A study was undertaken to determine the net global warming potential (GWP) of three grazing management systems located within the northern Great Plains. Grazing management systems included two native vegetation pastures (moderately grazed and heavily grazed) and a heavily grazed crested wheatgrass pasture near Mandan, ND. Factors evaluated for their contribution to GWP included (i) CO2 emissions associated with N fertilizer production and application, (ii) literature-derived estimates of CH4 production for enteric fermentation, (iii) change in soil organic carbon (SOC) over 44 years using archived soil samples, and (iv) soil–atmosphere N2O and CH4 fluxes over 3 years using static chamber methodology.

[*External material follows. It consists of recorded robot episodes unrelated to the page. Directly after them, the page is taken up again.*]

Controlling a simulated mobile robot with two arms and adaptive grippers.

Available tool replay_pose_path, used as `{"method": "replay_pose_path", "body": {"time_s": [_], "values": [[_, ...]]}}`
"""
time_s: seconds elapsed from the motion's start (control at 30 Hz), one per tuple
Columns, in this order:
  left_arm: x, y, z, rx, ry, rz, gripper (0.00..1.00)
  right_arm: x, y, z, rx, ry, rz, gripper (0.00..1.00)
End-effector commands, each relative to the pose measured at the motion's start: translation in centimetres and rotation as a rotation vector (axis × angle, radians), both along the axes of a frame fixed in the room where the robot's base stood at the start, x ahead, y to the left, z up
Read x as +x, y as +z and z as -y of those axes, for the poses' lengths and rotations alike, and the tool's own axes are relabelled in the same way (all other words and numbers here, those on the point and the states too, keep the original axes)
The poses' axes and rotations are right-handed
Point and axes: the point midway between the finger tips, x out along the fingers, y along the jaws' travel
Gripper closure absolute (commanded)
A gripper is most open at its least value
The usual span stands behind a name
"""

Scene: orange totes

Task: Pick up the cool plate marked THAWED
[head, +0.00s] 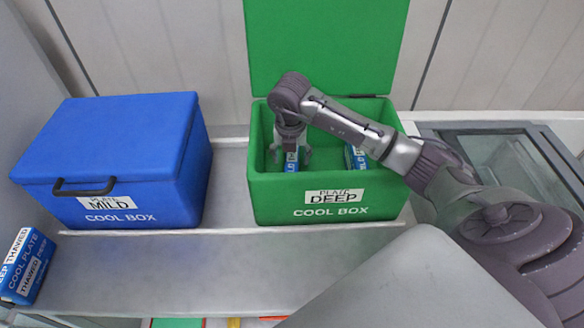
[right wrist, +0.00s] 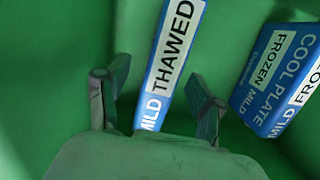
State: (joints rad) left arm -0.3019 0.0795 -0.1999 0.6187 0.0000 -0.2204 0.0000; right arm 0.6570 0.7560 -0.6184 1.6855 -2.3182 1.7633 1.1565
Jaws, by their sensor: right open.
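A blue cool plate (right wrist: 172,62) with a white label reading THAWED and MILD stands inside the green cool box (head: 325,198); part of it also shows in the head view (head: 291,164). My right gripper (head: 290,156) reaches down into this box. Its open fingers (right wrist: 158,95) lie on either side of the THAWED plate, with gaps visible. A second blue plate (right wrist: 278,78), labelled COOL PLATE, FROZEN and MILD, lies to the right in the box. Another cool plate (head: 26,268), marked THAWED and DEEP, is at the far left of the shelf. My left gripper is out of view.
The green box, labelled DEEP, has its lid (head: 325,45) raised at the back. A closed blue cool box (head: 115,165) labelled MILD stands to its left. The grey shelf (head: 190,270) is bare in front. A glass-topped unit (head: 500,155) is on the right.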

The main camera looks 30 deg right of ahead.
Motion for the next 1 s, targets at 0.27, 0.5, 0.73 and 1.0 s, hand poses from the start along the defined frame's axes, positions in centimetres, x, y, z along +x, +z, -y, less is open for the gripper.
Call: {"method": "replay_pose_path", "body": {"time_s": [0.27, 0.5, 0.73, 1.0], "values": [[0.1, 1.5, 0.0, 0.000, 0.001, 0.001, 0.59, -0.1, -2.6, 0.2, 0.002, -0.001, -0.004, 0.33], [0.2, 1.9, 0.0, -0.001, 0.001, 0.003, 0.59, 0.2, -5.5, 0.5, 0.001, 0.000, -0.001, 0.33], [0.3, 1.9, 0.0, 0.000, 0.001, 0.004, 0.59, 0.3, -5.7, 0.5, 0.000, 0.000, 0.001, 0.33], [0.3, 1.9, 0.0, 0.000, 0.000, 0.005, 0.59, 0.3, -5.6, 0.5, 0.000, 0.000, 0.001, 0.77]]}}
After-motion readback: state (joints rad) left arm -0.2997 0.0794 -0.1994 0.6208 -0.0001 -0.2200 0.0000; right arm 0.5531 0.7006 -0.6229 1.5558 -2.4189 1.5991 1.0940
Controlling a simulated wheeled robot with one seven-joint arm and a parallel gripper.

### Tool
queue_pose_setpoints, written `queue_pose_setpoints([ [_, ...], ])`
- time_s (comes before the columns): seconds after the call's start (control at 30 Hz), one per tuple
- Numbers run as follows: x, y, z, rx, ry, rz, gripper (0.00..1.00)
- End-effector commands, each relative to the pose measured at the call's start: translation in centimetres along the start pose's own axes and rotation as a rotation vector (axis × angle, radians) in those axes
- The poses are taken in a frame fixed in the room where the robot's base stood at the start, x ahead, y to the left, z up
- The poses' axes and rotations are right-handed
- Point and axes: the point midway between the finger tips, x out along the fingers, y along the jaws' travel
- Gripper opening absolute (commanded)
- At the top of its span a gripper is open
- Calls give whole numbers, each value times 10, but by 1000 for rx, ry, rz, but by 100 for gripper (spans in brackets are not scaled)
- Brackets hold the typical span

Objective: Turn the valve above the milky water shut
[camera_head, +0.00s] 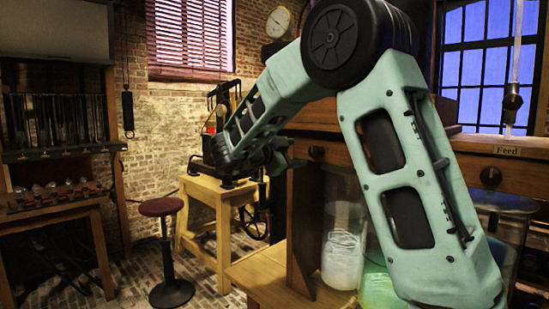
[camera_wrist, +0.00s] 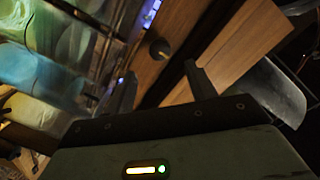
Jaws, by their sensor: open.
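A glass jar with cloudy whitish contents (camera_head: 343,258) stands low in a wooden frame. A dark round knob (camera_head: 316,153) sits on the wooden rail above and left of it; it may be the valve. A dark round knob also shows on a wooden board in the wrist view (camera_wrist: 159,49), beyond my fingertips and apart from them; I cannot tell which knob it is. My gripper (camera_wrist: 160,82) is open and empty, fingers spread.
A green jar (camera_head: 378,288) is partly behind my arm. Another knob (camera_head: 490,176) is on the rail at right, below a "Feed" label (camera_head: 507,151) and a tap (camera_head: 512,101) on a glass tube. A stool (camera_head: 161,207) and a wooden bench (camera_head: 205,188) stand at left.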

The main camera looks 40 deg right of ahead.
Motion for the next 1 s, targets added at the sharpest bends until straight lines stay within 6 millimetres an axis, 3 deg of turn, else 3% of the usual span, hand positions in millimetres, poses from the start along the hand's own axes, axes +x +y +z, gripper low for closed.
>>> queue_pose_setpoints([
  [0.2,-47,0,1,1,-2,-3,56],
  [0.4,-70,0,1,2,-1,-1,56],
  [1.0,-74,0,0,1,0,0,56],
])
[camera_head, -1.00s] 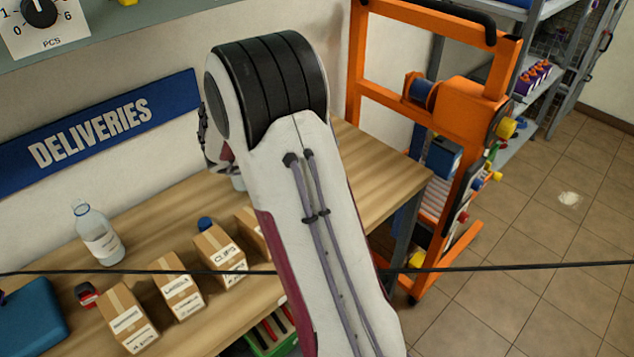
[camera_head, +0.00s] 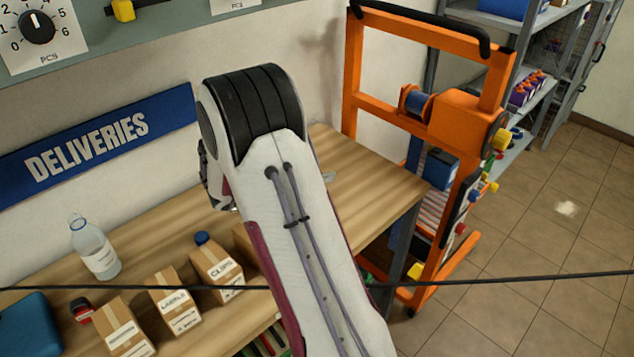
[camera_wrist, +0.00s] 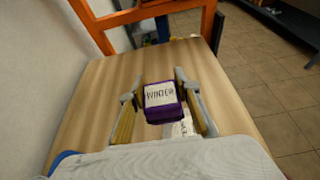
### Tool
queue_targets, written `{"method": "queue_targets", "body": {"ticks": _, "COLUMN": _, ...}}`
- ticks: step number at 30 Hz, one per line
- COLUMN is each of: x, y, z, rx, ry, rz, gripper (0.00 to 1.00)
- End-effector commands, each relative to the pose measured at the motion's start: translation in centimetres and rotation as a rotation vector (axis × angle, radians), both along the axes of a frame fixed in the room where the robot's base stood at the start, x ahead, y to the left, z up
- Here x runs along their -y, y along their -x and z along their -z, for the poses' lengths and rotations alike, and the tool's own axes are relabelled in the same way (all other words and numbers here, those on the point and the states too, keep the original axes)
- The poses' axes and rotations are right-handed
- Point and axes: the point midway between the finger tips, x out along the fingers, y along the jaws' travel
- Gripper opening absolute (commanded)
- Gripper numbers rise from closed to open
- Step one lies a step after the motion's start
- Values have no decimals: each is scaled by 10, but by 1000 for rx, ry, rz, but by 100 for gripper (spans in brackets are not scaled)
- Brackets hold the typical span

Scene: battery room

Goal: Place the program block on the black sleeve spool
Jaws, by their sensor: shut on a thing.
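In the wrist view a purple program block (camera_wrist: 165,112) with a white label reading WINTER sits between the fingers of my gripper (camera_wrist: 161,98). My gripper is shut on it, and it is over the wooden bench top (camera_wrist: 100,90). In the head view my own arm hides the block and most of the gripper. I cannot make out a black sleeve spool in either current view. A blue spool (camera_head: 418,103) sits on an orange frame (camera_head: 468,125) to the right of the bench.
Several cardboard boxes, one of them marked CLIPS (camera_head: 217,269), stand on the bench's near part with a bottle (camera_head: 94,248) and a blue case (camera_head: 30,322). A white-labelled item (camera_wrist: 181,125) lies below the block. A dark cable crosses the head view.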

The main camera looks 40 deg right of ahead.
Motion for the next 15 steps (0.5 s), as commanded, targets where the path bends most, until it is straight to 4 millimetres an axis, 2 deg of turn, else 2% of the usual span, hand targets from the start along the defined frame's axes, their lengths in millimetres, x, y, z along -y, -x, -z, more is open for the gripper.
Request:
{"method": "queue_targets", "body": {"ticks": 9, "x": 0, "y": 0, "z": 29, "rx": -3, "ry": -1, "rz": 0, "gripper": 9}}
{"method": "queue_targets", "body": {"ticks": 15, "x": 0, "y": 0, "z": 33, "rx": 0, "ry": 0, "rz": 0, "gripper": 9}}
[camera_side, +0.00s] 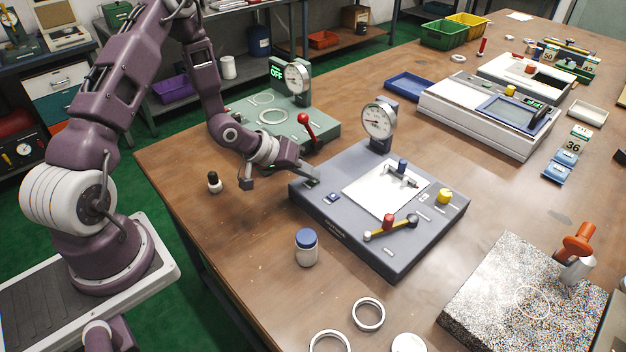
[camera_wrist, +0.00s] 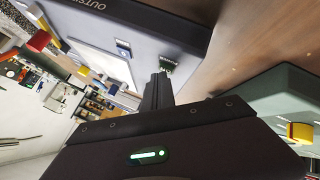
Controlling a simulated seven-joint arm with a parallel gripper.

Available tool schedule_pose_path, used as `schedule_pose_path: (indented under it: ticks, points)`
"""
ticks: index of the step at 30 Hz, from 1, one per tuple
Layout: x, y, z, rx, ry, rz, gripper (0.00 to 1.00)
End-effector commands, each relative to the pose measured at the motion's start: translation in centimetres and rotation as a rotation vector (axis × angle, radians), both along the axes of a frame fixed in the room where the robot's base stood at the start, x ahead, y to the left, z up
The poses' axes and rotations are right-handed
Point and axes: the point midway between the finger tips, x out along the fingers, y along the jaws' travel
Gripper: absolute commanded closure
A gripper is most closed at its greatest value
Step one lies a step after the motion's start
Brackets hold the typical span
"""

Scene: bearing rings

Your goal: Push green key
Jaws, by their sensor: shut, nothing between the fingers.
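The green key (camera_side: 312,183) is a small dark green block at the left corner of the blue-grey gauge fixture (camera_side: 345,244). In the wrist view the green key (camera_wrist: 168,61) shows just beyond my fingertips, on the fixture's top near its edge. My gripper (camera_side: 306,174) is shut and empty, with its fingertips right at the green key in the side view. In the wrist view my gripper (camera_wrist: 161,78) points at the key. I cannot tell whether the tips touch it. A blue key (camera_side: 332,197) sits beside it on the same fixture.
A dial gauge (camera_side: 379,119) stands at the fixture's back, and a red-knobbed lever (camera_side: 390,228) lies near its front. A green fixture with another red-knobbed lever (camera_side: 305,122) stands behind my gripper. A blue-lidded jar (camera_side: 306,248) stands in front. Bare table lies left of the jar.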

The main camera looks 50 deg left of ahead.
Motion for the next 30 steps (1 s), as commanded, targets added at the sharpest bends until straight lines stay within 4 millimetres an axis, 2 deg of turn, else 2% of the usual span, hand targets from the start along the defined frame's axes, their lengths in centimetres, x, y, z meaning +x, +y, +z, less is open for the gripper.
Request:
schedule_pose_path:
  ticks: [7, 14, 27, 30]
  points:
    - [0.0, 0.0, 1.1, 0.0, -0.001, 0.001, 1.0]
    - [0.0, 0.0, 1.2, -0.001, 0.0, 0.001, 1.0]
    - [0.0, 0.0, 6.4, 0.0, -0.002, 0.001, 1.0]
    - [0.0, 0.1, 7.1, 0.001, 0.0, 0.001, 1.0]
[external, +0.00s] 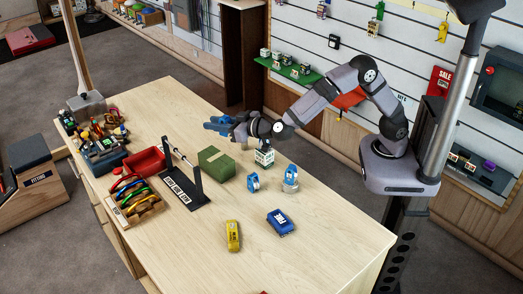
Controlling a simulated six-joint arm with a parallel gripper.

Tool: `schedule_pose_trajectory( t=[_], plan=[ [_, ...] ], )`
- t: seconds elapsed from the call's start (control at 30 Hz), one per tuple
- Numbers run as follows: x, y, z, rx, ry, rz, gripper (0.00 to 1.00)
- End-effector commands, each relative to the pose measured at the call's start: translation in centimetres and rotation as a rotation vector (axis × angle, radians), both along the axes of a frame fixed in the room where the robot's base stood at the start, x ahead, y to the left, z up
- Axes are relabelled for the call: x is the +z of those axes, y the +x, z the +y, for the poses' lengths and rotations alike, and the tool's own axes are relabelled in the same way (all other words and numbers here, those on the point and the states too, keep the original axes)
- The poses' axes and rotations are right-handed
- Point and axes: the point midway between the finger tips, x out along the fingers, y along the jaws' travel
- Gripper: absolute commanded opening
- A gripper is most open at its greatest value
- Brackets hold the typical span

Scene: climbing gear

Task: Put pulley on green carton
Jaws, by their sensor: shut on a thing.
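The green carton (216,163) sits on the wooden table, left of the table's middle. My gripper (226,126) is above and behind it, reaching left from the wrist. A blue piece (215,124) shows at its end, clear of the carton. It may be the held pulley, but it is too small to tell its shape or to tell it from the fingers. Two blue wheel-like things stand on the table right of the carton, one upright (253,182) and one on a grey base (290,174). A small white and green block (264,157) shows just below my wrist.
A black bar stand (187,192) is left of the carton. Beyond it are a wooden tray of coloured gear (135,198) and a red bin (145,162). A yellow device (233,236) and a blue one (281,222) lie in front. The right front of the table is clear.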

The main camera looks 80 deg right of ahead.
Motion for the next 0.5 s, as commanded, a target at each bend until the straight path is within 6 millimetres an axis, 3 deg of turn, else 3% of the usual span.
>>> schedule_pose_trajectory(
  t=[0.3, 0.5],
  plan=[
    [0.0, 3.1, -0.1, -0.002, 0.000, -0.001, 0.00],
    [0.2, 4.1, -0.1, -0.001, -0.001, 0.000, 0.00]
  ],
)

Analysis of SOC indicated all pastures to be significant sinks for SOC, with sequestration rates ranging from 0.39 to 0.46 Mg C per hectare per year. All pastures were minor sinks for CH4. Greater N inputs within on the crested wheatgrass pasture contributed to annual N2O emission nearly threefold greater than either of the native grass pastures. Due to differences in stocking rate, CH4 production from enteric fermentation was nearly threefold less in the moderately grazed native pasture than either the crested wheatgrass or heavily grazed native pastures.


When factors contributing to net GWP were summed, the heavily and moderately grazed native pastures were found to serve as net CO2 equivalent sinks, while the crested wheatgrass pasture CWP was a net CO2 equivalent source. Values for GWP and GHG intensity, however, indicated net reductions in GHG emissions can be most effectively achieved through moderate stocking rates on native vegetation.


The researchers were M.A. Leibig, J.R. Gross, S.L. Kronberg, and R.L. Phillips, USDA-ARS Northern Great Plains Research Lab, Mandan, ND.